__Short task__
The lines to return are those from the one containing "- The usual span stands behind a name" down to the one containing "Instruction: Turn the", inclusive; return them exactly and nothing else.

+ + +

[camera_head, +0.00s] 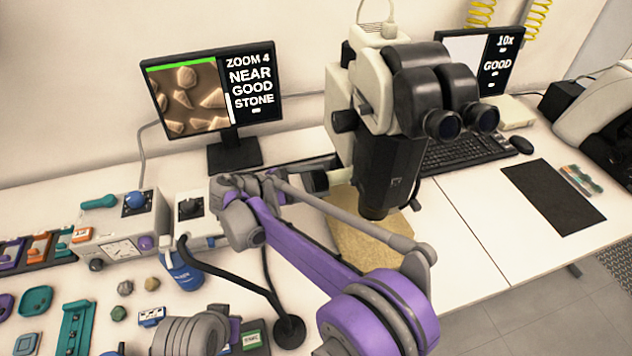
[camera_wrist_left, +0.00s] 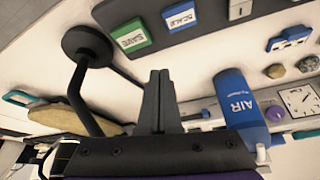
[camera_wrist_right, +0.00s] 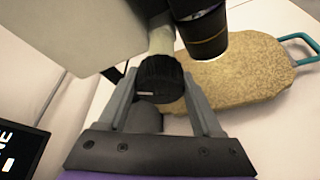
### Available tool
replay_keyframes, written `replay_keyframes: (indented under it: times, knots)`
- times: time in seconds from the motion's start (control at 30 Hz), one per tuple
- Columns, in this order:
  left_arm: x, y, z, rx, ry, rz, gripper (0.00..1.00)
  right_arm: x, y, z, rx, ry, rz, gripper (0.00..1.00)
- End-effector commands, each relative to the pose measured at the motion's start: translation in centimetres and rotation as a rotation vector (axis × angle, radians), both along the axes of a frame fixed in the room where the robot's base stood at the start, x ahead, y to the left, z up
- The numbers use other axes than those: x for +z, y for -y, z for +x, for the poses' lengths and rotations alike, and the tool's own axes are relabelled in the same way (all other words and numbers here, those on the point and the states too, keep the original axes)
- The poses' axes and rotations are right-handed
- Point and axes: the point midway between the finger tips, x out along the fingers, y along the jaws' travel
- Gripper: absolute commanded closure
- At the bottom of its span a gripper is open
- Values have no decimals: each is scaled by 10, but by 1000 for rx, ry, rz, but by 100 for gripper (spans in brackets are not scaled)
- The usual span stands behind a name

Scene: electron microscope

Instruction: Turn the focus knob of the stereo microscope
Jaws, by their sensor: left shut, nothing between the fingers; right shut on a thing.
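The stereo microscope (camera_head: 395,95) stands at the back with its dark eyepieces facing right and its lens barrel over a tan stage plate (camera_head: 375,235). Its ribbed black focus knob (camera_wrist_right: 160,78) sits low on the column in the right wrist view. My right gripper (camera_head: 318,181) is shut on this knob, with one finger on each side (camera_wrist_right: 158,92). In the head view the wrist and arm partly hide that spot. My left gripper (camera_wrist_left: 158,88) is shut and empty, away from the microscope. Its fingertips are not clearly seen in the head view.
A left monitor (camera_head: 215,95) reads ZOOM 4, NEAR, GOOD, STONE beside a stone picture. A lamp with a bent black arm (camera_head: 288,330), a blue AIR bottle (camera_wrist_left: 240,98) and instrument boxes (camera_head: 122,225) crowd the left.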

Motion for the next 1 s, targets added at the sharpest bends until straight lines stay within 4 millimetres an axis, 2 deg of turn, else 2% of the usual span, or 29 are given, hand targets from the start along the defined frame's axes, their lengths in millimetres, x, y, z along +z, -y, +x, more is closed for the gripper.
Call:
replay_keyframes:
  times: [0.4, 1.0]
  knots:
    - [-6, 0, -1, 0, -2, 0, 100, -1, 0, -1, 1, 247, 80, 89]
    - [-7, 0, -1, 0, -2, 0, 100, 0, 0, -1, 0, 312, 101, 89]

+ + +

__Response to the exercise__
- The usual span stands behind a name

Scene: electron microscope

Instruction: Turn the focus knob of the stereo microscope

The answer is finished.